Stated goal:
Restate the data word for word and leave the images out.
::: Data lines :::
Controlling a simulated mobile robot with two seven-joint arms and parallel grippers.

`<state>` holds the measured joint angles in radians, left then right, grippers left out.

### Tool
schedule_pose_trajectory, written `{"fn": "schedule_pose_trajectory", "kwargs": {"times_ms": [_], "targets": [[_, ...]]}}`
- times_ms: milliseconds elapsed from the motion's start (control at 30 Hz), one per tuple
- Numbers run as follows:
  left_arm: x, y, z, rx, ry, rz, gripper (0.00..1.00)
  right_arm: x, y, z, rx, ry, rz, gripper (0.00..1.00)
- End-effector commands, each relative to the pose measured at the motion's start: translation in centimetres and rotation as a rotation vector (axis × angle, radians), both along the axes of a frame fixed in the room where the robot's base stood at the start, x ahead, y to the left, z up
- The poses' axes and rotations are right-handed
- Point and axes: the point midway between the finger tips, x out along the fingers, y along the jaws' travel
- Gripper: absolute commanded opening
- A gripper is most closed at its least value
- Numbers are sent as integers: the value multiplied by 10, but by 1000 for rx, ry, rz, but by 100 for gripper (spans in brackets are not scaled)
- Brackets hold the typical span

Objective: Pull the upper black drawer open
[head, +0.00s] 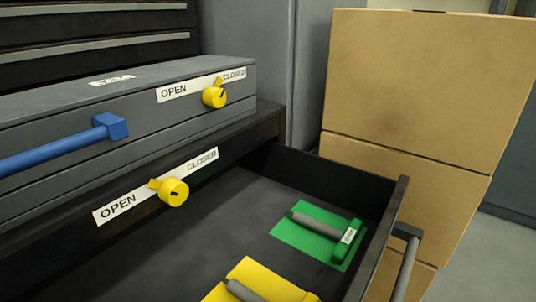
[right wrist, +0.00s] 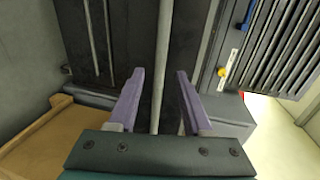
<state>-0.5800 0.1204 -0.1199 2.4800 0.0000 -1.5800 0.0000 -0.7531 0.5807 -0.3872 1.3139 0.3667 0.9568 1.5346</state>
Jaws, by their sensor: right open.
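In the head view a black drawer (head: 240,215) stands open below the grey case, its inside visible. Its front panel is at the right, with a grey bar handle (head: 404,265) on the outer face. In the right wrist view a long grey bar handle (right wrist: 163,50) runs down a black front. My right gripper (right wrist: 160,73), with purple fingers, is open, and the bar appears between its fingers. I cannot tell whether the fingers touch it. My right gripper does not show in the head view. My left gripper is in neither view.
In the drawer lie a green mat (head: 290,235) and a yellow mat (head: 262,272), each with a grey-handled item. A grey case (head: 60,105) with a blue handle (head: 60,147) sits above. Yellow knobs (head: 173,192) mark OPEN and CLOSED. Brown boxes (head: 415,100) stand right, close to the drawer.

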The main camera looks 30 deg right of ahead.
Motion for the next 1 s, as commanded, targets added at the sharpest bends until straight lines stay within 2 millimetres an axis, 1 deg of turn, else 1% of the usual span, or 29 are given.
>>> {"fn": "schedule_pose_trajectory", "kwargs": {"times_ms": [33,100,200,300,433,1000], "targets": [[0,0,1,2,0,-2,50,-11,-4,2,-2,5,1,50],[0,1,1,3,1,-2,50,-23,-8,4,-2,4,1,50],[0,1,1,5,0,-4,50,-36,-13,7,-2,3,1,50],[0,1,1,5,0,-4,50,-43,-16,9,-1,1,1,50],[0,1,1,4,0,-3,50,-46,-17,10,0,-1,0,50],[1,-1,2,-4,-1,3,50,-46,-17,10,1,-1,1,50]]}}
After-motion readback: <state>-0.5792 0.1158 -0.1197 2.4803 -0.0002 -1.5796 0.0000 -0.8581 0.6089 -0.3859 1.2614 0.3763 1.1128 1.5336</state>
:::
Response to the task:
Controlling a simulated mobile robot with two seven-joint arms and parallel grippers.

`<state>` holds the measured joint angles in radians, left then right, grippers left out.

### Tool
schedule_pose_trajectory, written `{"fn": "schedule_pose_trajectory", "kwargs": {"times_ms": [_], "targets": [[_, ...]]}}`
- times_ms: milliseconds elapsed from the motion's start (control at 30 Hz), one per tuple
- Numbers run as follows:
  left_arm: x, y, z, rx, ry, rz, gripper (0.00..1.00)
  right_arm: x, y, z, rx, ry, rz, gripper (0.00..1.00)
- End-effector commands, each relative to the pose measured at the motion's start: translation in centimetres and rotation as a rotation vector (axis × angle, radians), both along the axes of a frame fixed in the room where the robot's base stood at the start, x ahead, y to the left, z up
- The poses' axes and rotations are right-handed
- Point and axes: the point midway between the finger tips, x out along the fingers, y along the jaws' travel
- Gripper: absolute commanded opening
- A gripper is most closed at its least value
- Numbers are sent as integers: the value multiplied by 10, but by 1000 for rx, ry, rz, but by 100 for gripper (spans in brackets are not scaled)
- Brackets hold the typical span

Objective: Pull the upper black drawer open
[head, +0.00s] 
[right wrist, +0.00s] 
<state>-0.5800 0.1204 -0.1199 2.4800 0.0000 -1.5800 0.0000 -0.7531 0.5807 -0.3872 1.3139 0.3667 0.9568 1.5346</state>
Jaws, by their sensor: right open.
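In the head view a black drawer (head: 240,215) stands open below the grey case, its inside visible. Its front panel is at the right, with a grey bar handle (head: 404,265) on the outer face. In the right wrist view a long grey bar handle (right wrist: 163,50) runs down a black front. My right gripper (right wrist: 160,73), with purple fingers, is open, and the bar appears between its fingers. I cannot tell whether the fingers touch it. My right gripper does not show in the head view. My left gripper is in neither view.
In the drawer lie a green mat (head: 290,235) and a yellow mat (head: 262,272), each with a grey-handled item. A grey case (head: 60,105) with a blue handle (head: 60,147) sits above. Yellow knobs (head: 173,192) mark OPEN and CLOSED. Brown boxes (head: 415,100) stand right, close to the drawer.

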The main camera looks 30 deg right of ahead.
Motion for the next 1 s, as commanded, targets added at the sharpest bends until straight lines stay within 2 millimetres an axis, 1 deg of turn, else 1% of the usual span, or 29 are given.
>>> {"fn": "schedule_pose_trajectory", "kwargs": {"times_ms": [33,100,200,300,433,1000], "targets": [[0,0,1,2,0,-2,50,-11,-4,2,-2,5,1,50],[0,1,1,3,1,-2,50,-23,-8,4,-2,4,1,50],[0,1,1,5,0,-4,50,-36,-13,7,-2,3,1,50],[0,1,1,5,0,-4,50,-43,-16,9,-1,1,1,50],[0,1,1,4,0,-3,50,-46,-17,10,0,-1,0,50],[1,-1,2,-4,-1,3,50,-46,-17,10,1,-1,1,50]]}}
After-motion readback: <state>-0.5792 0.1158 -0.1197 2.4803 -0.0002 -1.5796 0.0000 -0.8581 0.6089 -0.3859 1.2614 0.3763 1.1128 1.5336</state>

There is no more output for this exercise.